Rhodes and Steamboat aren’t considered one of the best teams of all-time. They only lasted another month or so and would even be feuding as parts of different teams a year later. They were very much a thrown together babyface force, not nearly the natural fit that was Rhodes and Windham. The Enforcers would almost immediately disband to be replaced by the Dangerous Alliance tandem of Anderson and Bobby Eaton. In some ways that makes this match all the more impressive. Dustin wasn’t called on to do much but he was more than competent as a force early on, played his role perfectly on the apron during the middle, and was energized and effective at the end. Zbyszko is wildly underrated today, with people mocking his stalling without understanding how well he was able to utilize it for positive effects and just how good (and willing) he was at bumping and stooging. In this match he kept up with Arn and Steamboat. On this night, he belonged in the ring with two of the very best.
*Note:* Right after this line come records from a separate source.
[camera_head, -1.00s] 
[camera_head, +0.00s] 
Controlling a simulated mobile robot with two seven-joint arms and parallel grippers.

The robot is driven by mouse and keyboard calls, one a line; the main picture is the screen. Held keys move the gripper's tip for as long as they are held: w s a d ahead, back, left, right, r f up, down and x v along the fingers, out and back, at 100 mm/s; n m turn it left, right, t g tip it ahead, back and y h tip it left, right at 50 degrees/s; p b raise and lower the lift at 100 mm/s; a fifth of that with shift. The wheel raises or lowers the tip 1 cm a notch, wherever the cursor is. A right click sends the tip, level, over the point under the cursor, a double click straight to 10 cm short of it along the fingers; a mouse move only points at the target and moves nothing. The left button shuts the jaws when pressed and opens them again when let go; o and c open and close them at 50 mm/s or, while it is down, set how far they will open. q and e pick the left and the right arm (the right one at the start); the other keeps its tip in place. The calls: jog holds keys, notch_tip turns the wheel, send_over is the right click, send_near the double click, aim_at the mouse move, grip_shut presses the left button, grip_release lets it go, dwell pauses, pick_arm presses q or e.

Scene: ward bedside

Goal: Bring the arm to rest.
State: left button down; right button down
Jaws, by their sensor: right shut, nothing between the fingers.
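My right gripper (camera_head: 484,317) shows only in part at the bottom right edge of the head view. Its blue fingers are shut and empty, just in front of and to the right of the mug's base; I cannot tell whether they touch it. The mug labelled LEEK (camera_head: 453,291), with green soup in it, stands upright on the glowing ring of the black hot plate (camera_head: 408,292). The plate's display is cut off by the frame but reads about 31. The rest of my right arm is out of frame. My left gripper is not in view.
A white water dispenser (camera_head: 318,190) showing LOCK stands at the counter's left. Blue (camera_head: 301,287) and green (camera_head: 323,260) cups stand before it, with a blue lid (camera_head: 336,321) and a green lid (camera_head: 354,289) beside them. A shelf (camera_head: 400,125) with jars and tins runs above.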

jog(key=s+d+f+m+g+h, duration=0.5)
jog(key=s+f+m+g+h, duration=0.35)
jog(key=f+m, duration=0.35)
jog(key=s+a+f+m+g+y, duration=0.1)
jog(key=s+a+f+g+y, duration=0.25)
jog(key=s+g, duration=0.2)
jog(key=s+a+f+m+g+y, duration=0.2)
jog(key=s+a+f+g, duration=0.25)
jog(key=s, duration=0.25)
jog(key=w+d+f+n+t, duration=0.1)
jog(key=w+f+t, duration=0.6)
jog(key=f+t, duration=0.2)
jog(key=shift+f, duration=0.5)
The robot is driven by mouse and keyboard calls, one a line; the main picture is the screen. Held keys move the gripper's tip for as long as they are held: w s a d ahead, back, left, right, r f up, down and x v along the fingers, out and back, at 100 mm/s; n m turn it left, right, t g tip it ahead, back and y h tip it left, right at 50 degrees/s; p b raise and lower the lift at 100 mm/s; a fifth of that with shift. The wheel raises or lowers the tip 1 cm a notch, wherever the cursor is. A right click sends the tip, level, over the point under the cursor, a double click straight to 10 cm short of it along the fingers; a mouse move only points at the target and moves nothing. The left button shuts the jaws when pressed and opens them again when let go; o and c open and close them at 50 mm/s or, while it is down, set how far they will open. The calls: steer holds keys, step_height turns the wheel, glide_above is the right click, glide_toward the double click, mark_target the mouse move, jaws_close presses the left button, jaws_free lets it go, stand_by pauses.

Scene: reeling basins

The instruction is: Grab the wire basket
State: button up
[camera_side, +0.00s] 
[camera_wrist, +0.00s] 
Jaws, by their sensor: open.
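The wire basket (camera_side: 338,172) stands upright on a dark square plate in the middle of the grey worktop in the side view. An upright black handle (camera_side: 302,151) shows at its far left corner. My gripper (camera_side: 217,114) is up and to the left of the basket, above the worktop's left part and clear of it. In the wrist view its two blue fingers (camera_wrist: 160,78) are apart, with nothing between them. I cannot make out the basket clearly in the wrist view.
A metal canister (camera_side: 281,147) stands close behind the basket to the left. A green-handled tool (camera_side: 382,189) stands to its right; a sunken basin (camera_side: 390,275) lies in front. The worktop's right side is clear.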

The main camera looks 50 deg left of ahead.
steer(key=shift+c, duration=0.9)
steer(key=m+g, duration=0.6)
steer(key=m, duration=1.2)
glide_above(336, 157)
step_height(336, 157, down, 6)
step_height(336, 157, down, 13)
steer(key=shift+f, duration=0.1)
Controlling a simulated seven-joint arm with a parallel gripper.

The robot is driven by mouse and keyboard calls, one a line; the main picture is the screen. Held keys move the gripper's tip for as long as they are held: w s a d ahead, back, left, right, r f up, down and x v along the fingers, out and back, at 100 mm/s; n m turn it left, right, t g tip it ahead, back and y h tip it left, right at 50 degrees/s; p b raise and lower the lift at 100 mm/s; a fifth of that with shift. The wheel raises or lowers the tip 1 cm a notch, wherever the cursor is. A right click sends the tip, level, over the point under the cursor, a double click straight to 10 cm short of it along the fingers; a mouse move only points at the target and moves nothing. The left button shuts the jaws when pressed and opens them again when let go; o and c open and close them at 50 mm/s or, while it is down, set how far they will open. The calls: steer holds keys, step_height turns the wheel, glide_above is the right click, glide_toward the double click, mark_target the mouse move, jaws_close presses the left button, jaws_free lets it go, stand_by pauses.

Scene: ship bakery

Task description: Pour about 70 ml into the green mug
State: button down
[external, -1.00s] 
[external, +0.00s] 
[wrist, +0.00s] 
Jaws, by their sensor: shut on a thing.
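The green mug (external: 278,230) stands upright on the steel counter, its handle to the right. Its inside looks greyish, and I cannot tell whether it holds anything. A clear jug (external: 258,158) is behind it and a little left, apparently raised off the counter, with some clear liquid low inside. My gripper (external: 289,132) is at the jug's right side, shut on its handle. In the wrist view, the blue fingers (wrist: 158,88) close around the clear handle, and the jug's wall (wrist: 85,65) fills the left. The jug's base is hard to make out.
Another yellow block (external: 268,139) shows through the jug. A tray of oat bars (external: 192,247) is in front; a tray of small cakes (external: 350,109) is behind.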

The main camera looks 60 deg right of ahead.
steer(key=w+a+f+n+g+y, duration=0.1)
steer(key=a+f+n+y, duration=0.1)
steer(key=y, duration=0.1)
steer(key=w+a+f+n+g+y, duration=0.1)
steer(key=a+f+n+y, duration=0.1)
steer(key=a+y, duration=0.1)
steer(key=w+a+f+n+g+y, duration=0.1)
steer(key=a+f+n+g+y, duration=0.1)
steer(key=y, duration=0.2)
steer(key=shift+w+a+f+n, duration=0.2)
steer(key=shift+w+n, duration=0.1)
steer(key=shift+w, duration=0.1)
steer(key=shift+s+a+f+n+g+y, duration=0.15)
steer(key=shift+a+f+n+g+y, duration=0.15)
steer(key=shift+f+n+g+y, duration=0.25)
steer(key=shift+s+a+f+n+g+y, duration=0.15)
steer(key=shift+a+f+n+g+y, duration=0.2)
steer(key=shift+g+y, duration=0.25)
And it worked. It all worked. It was the ultimate southern tag for television, something that glued your eyes to the screen but that also shot emotion right into your heart. You felt Arn’s fear and desperation, Zbyszko’s frustration and anxiousness. You felt Steamboat’s anger and determination and just how badly Dustin wanted to get into that ring. Every cut off by the Enforcers seemed like a rabbit pulled out of a hat, magic but possible due to skill and deftness, cheating but never a cheat, and Steamboat’s courage in fighting back, in refusing to let them fully overtake him, was palpable. That was the level of this performance, the perfect intersection of working hard and working smart, of throwing one’s self wholeheartedly into a match but through instinct or mastery making the best logical, artistic, and emotional decisions at every point. On paper, it should have been a trainwreck. In reality, it was a masterpiece. I’m not sure that WCW was ever better.